There is a fine line between consciousness and unconsciousness with Patrick. When he is not driving, he bounces back and forth between sleep and not-sleep just about every few seconds. There were many times when he would be sitting on the passenger seat asleep, only to wake up and light a Pall Mall, take a hit or two, then fall back asleep in an upright position with the lit cigarette between his fingers. A few seconds later he would wake up and take another hit, then likely fall back asleep for ten or twenty seconds. During these episodes, Salim and I usually paid pretty close attention to Patrick because, well, that's kinda freaky.

Even more freaky was when Patrick "drove the truck" in his sleep. Sometimes when Salim was driving and Pat was sleeping in the passenger seat, Pat would reach for various instruments on the truck's instrument panel, like the parking brake controls. Salim would have to keep a close eye on Pat at moments like this because even when asleep, Pat's brain seems to remain operating an 18-wheeler.

Thursday morning while sleeping in the passenger seat, Pat reached for his door handle and pulled on it, slightly opening the door. Salim was quick to notice this and vigilantly shouted something to Pat, in an attempt to snap him out of it. It worked; Pat woke up and pulled the door shut.

This kind of stuff happens very regularly when Pat is not driving. Obviously it is kind of stressful for the other people in the cab. But when Pat is behind the wheel, he's as solid as a rock. He does not drift in and out of full consciousness; his attention is totally on the task at hand. He is a very safe driver.

As of right now, Salim has about a week of training left before he becomes a regular employee. Even with the good relationship between Salim and Pat, I'm sure Salim is more than ready to move on. His nerves must be totally shot by now. He told me he is going to be a team driver when he finishes his training with Pat. I don't know if that is his choice or if you have to start out as a team driver; it sounded as if he chose to drive as part of a team.

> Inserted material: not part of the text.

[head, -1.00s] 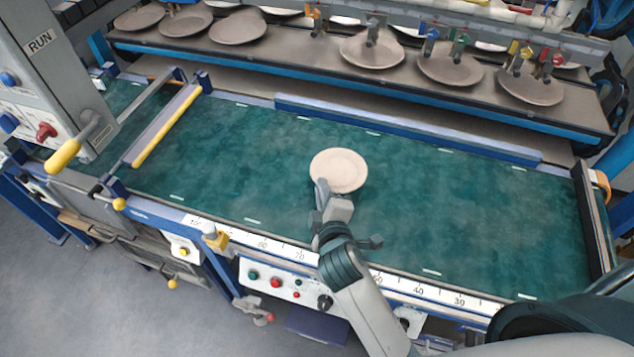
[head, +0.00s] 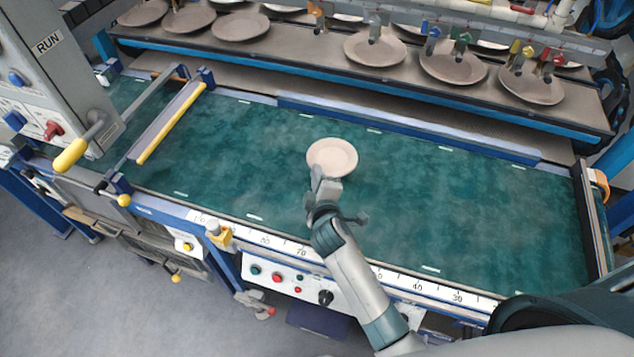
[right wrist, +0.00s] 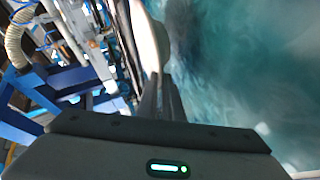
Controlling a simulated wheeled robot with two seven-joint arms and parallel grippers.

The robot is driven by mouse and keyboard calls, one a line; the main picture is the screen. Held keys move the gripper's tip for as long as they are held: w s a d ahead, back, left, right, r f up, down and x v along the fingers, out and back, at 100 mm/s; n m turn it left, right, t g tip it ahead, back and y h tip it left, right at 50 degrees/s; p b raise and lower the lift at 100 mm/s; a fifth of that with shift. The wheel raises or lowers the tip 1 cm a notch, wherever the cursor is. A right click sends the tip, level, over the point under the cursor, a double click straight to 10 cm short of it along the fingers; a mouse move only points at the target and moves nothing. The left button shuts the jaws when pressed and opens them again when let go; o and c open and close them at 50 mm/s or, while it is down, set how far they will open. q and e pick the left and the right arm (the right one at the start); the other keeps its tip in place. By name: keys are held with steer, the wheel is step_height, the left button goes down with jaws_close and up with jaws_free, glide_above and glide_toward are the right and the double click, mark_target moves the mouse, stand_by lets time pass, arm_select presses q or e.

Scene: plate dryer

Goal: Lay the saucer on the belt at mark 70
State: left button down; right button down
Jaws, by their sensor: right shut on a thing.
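A pale, round saucer (head: 332,156) is held over the green belt (head: 470,210) in the head view. My right gripper (head: 318,180) is shut on its near rim. In the right wrist view the saucer (right wrist: 147,40) shows nearly edge-on between the fingers (right wrist: 160,95). A shadow on the belt beside the saucer suggests a gap under it, but its height is hard to tell. The scale (head: 300,252) on the near rail shows 70 just left of my right forearm; the forearm covers part of the scale. My left gripper is not in view.
A shelf (head: 300,52) with several plates runs behind the belt. A yellow-edged bar (head: 172,122) crosses the belt at left, near the RUN panel (head: 50,70). A yellow pointer (head: 219,235) sits on the near rail. The belt is clear on both sides of the saucer.

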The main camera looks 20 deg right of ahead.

Anyway, I'll probably see one or both of these guys somewhere down the road. Pat and I exchanged phone numbers, so I can see myself potentially climbing back into his blue Freightliner again someday. It certainly will not be for a ride back and forth across the entire country, though.

Here's a pic of Salim. I never got around to taking a picture of Pat.



In other news, I'm going to wait until tomorrow to leave Brad's house, rather than today, because the weather is supposed to be a little better tomorrow. I intend to write another post later today about some things we've done here in Evansville.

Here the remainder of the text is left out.